§ **What you have to do**: Here are records with pictures in them. Copy all of them exactly and leave the pictures out.
——
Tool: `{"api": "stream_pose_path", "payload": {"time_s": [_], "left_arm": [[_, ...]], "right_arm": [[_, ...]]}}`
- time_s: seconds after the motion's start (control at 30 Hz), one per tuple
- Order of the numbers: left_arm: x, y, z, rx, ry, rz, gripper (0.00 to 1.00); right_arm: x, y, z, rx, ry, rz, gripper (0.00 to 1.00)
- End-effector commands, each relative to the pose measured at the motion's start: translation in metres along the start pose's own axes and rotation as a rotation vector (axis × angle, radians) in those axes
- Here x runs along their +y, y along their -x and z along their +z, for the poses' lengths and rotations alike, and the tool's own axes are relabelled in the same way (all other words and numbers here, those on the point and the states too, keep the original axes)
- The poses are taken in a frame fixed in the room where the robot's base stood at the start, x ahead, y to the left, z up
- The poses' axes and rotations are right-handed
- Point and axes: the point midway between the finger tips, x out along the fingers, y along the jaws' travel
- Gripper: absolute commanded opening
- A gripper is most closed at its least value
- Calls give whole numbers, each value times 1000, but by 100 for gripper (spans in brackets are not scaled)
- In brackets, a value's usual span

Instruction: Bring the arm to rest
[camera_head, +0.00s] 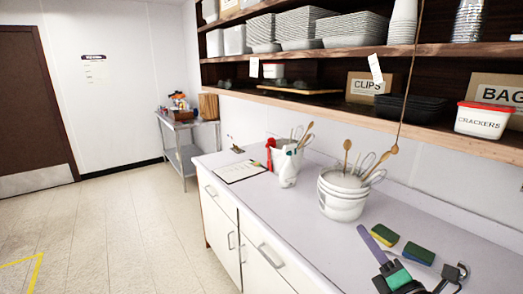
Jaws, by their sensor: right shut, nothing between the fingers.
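The gripper is shut and holds nothing. My left gripper is not in view.
Two sponges (384,235) lie on the counter (310,233) just beyond the gripper. A white bucket with utensils (342,201), a white jug (287,168) and a clipboard (241,171) stand or lie farther back. Loaded shelves (330,92) overhang the counter. The floor at left is clear.

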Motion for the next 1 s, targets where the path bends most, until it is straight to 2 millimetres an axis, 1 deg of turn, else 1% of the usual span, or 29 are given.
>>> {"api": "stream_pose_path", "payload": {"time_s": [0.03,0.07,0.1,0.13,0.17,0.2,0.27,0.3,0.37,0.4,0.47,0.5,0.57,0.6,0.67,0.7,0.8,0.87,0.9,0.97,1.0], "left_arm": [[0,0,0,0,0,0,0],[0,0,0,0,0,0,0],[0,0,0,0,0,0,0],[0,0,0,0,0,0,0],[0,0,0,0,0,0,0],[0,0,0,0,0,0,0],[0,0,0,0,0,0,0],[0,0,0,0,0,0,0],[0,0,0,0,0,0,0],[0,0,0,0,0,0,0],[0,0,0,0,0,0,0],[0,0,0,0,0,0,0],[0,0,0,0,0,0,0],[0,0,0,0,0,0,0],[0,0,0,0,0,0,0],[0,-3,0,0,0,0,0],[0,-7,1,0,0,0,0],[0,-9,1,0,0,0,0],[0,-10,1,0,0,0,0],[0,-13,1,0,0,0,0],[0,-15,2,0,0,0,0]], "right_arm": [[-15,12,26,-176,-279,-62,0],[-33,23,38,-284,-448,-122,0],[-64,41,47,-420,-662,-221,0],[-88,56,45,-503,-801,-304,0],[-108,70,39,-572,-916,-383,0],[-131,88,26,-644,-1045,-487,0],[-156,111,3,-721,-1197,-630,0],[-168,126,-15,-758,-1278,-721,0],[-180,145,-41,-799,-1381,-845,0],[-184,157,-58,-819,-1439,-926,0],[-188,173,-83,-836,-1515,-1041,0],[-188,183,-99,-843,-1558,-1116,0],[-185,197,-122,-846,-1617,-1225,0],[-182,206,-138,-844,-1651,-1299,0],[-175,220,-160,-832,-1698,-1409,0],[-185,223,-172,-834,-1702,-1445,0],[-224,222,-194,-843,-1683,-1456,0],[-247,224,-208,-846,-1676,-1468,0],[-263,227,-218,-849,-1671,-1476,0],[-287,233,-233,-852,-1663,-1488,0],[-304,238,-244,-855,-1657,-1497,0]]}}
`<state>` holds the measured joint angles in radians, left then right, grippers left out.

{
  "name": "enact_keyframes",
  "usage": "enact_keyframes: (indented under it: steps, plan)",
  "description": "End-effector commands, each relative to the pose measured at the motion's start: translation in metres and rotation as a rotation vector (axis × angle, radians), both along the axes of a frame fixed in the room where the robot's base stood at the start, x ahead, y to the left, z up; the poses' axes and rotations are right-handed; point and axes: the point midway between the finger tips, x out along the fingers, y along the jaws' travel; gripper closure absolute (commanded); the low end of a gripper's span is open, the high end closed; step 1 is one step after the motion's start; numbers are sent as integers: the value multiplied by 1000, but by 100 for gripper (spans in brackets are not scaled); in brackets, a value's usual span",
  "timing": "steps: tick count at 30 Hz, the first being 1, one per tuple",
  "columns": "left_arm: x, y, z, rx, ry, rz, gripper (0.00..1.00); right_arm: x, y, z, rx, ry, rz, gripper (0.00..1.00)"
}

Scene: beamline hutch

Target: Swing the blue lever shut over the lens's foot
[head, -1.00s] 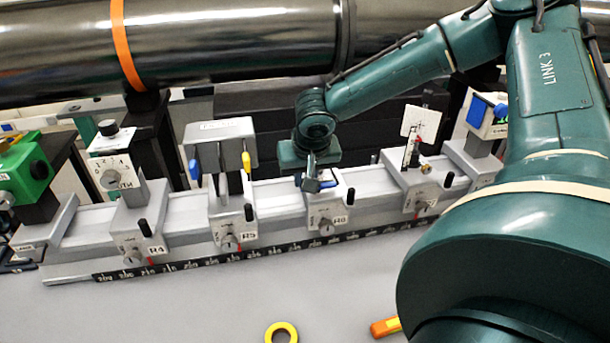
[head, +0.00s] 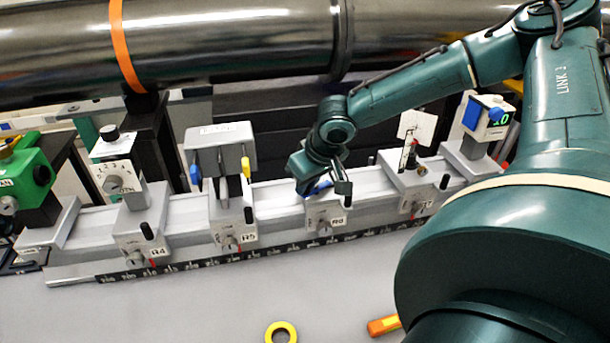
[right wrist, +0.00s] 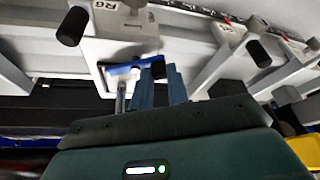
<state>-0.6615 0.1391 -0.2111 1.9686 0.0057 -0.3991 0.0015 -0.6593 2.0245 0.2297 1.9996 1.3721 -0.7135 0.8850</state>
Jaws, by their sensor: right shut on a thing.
——
§ **Answer to the task**:
Tool: `{"api": "stream_pose_path", "payload": {"time_s": [_], "left_arm": [[_, ...]], "right_arm": [[_, ...]]}}`
- time_s: seconds after the motion's start (control at 30 Hz), one per tuple
- Order of the numbers: left_arm: x, y, z, rx, ry, rz, gripper (0.00 to 1.00); right_arm: x, y, z, rx, ry, rz, gripper (0.00 to 1.00)
- End-effector commands, each relative to the pose measured at the motion's start: translation in metres along the start pose's own axes and rotation as a rotation vector (axis × angle, radians) in those axes
- Here x runs along their +y, y along their -x and z along their +z, for the poses' lengths and rotations alike, and the tool's own axes are relabelled in the same way (all other words and numbers here, those on the point and the states too, keep the original axes)
- The poses are taken in a frame fixed in the room where the robot's base stood at the start, x ahead, y to the left, z up
- The poses' axes and rotations are right-handed
- Point and axes: the point midway between the finger tips, x out along the fingers, y along the jaws' travel
- Gripper: absolute commanded opening
- A gripper is most closed at its least value
- Calls give whole numbers, each value times 1000, but by 100 for gripper (spans in brackets are not scaled)
- In brackets, a value's usual span

Instruction: Bring the arm to rest
[camera_head, +0.00s] 
Jaws, by their sensor: right shut, nothing between the fingers.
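The gripper is shut and holds nothing. My left gripper is not in view.
Two sponges (384,235) lie on the counter (310,233) just beyond the gripper. A white bucket with utensils (342,201), a white jug (287,168) and a clipboard (241,171) stand or lie farther back. Loaded shelves (330,92) overhang the counter. The floor at left is clear.

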Motion for the next 1 s, targets where the path bends most, until it is straight to 2 millimetres an axis, 1 deg of turn, else 1% of the usual span, or 29 are given.
>>> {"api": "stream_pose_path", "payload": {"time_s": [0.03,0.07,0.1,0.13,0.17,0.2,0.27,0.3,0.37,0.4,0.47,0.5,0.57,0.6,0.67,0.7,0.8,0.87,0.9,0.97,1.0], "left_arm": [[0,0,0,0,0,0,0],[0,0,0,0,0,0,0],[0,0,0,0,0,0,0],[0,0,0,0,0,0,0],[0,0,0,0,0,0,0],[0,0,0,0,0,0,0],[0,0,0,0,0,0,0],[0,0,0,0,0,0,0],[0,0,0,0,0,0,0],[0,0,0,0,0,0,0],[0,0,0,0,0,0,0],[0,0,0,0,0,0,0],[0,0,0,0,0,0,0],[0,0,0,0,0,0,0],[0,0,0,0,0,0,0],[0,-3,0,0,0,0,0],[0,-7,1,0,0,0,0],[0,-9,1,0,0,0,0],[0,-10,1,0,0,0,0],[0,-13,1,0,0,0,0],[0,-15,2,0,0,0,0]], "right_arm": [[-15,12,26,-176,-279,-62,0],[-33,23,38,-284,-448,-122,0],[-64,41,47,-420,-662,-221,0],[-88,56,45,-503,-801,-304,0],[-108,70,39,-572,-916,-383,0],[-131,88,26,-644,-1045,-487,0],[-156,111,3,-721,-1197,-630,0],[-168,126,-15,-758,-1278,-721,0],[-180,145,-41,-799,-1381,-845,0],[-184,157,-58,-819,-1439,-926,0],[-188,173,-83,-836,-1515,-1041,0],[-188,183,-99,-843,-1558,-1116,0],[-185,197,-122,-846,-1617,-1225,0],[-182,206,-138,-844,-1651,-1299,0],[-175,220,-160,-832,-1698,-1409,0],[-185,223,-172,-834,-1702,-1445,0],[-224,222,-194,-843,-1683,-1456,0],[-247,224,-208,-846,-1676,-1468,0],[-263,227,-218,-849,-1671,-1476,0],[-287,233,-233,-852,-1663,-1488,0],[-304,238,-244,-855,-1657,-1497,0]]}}
`<state>` holds the measured joint angles in radians, left then right, grippers left out.

{
  "name": "enact_keyframes",
  "usage": "enact_keyframes: (indented under it: steps, plan)",
  "description": "End-effector commands, each relative to the pose measured at the motion's start: translation in metres and rotation as a rotation vector (axis × angle, radians), both along the axes of a frame fixed in the room where the robot's base stood at the start, x ahead, y to the left, z up; the poses' axes and rotations are right-handed; point and axes: the point midway between the finger tips, x out along the fingers, y along the jaws' travel; gripper closure absolute (commanded); the low end of a gripper's span is open, the high end closed; step 1 is one step after the motion's start; numbers are sent as integers: the value multiplied by 1000, but by 100 for gripper (spans in brackets are not scaled); in brackets, a value's usual span",
  "timing": "steps: tick count at 30 Hz, the first being 1, one per tuple",
  "columns": "left_arm: x, y, z, rx, ry, rz, gripper (0.00..1.00); right_arm: x, y, z, rx, ry, rz, gripper (0.00..1.00)"
}

Scene: beamline hutch

Target: Swing the blue lever shut over the lens's foot
[head, -1.00s] 
[head, +0.00s] 
[right wrist, +0.00s] 
<state>-0.6615 0.1391 -0.2111 1.9686 0.0057 -0.3991 0.0015 -0.6593 2.0245 0.2297 1.9996 1.3721 -0.7135 0.8850</state>
Jaws, by their sensor: right shut on a thing.

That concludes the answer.